[Entries from a robot dataset]

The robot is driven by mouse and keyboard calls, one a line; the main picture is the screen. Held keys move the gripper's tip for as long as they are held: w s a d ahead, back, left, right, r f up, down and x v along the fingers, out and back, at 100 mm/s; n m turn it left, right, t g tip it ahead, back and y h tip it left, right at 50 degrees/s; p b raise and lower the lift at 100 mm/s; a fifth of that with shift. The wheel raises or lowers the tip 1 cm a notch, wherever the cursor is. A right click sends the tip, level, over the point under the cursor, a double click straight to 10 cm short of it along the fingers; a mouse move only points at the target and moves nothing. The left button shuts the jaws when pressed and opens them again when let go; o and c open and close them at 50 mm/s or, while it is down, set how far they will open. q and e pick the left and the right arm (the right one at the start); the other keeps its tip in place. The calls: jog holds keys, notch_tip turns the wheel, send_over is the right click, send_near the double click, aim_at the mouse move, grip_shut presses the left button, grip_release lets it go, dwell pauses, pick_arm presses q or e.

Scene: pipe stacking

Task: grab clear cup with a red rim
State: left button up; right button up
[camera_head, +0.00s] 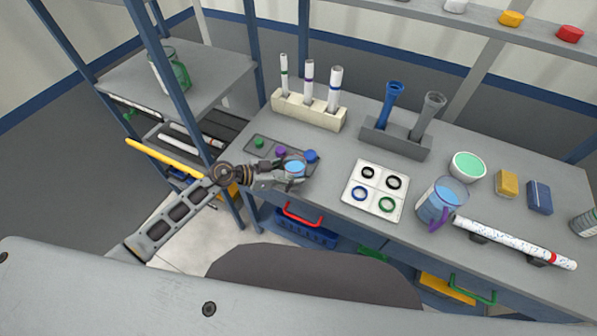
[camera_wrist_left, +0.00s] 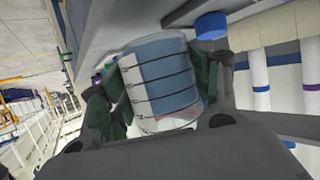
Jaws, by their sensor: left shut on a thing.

* * *

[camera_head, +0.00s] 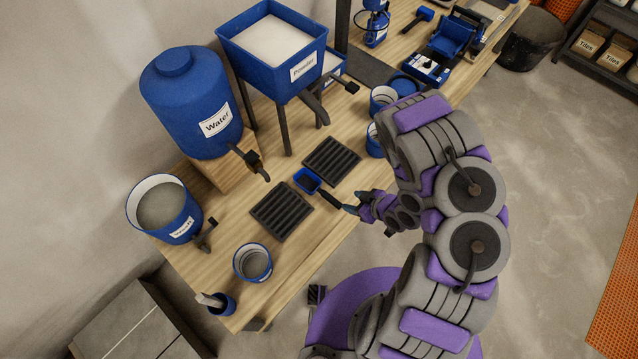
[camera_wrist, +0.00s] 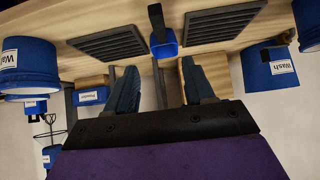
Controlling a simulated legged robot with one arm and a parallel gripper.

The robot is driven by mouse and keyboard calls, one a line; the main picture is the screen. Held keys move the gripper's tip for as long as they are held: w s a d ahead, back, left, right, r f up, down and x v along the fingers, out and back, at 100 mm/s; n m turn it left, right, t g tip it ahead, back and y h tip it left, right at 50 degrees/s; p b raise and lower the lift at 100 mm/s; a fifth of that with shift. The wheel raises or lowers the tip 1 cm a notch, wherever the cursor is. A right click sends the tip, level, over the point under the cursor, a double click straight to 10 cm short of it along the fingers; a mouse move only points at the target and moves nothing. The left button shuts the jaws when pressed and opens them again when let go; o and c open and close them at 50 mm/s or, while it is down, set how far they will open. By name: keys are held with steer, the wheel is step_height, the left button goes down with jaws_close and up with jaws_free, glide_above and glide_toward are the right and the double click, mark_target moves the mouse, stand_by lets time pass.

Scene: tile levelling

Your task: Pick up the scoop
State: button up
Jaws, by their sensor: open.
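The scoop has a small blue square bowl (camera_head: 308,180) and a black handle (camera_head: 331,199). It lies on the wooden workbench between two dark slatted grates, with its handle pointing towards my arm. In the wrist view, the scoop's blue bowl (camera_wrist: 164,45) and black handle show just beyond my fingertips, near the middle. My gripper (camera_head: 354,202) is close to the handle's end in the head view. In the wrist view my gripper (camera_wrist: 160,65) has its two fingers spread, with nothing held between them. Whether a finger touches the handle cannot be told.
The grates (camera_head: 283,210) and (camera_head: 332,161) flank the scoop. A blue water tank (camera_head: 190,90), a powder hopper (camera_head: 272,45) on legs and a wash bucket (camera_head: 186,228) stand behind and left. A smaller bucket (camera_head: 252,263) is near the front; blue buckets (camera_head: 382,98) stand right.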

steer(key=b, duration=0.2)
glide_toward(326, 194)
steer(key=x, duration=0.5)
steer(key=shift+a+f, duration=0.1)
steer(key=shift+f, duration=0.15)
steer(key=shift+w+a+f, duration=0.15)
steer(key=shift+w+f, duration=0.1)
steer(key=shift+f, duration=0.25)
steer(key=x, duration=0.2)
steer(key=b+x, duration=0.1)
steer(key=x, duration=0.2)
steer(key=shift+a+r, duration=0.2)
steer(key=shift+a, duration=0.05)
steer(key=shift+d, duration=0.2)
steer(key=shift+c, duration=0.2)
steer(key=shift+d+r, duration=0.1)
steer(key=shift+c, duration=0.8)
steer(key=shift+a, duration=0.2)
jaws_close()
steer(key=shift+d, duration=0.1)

# The request
Go through the entries above and copy every line containing "State".

# Answer to the task
State: left button up; right button up
State: button up

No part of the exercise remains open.